Tom Temin: And did I read correctly that you shared in a Nobel Peace Prize?

Ko Barrett: Yes. Well, the Intergovernmental Panel on Climate Change received the Nobel Peace Prize in 2007. We shared it with [former] Vice President Al Gore for climate work across the globe and in the country.

Tom Temin: Alright, and besides associating with Al Gore, you have associated with the great Louis Uccellini of the Weather Service. So that’s quite a feather, too.

Ko Barrett: Oh, my goodness, Louis, just retired. It’s such a big hole in our leadership team. Yeah, what a fabulous leader and such a visionary for our Weather Service.

Tom Temin: And he was a great exit interview, too, here on the show. So you’re joining some of the greats being with us today. And just briefly, you’re a longtime federal career civil servant. And what got you into federal service in the first place?

Ko Barrett: Oh, my goodness, that’s a really great question.
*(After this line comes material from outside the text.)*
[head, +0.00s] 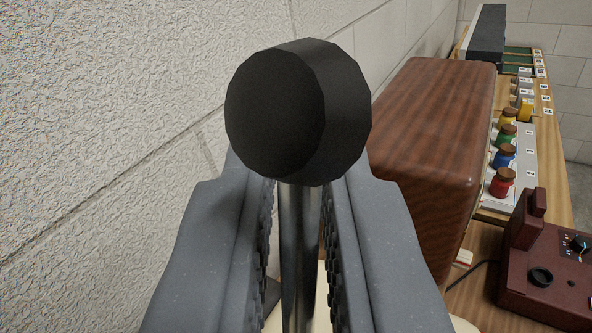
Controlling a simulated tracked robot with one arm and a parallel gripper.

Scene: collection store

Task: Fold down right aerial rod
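The aerial rod (299,240) is a thin shiny metal rod with a large black knob (276,112) at its near end. It stands between the two fingers of my gripper (298,235). The fingers are grey with ribbed inner pads, one on each side of the rod. Narrow gaps show between the pads and the rod, so the gripper looks open around it. The knob hides the fingertips' far side. The rod's foot is hidden low between the fingers. No second aerial rod can be made out.
A rough white wall (90,130) is close on the left. A brown wood-grained cabinet (430,130) stands just right of my gripper. Farther right on the wooden bench are several coloured jars (502,182), a dark red device with knobs (548,265) and a long dark grey box (487,35).
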I started working as a contractor to the federal government at that time for the U.S. Agency for International Development. And it was really clear to me that working as a civil servant was a good fit for what I wanted to do. You know, I like trying to figure out a way for the federal government to solve problems from the unique perspective that we have. And it’s working with contractors with grantees with the private sector, to kind of do the things that are inherently federal. At NOAA, for example, we do core observations and we’ve maintained some of those series for over 50 years. That’s really important if you’re hoping to kind of respond to a long term trend, and inspire, say, the private sector or other grant recipients etc., to extend that work and to take it in meaningful ways. So it was always a great fit. The minute I saw that as an opportunity, I was grateful to be able to apply for a position and join the federal government.

Tom Temin: Ko Barrett is senior adviser for climate at the National Oceanic and Atmospheric Administration. Thanks so much for joining me.

Ko Barrett: Very happy to be with you, Tom. Thanks for showing your interest in the issue of climate and also in the award recipients.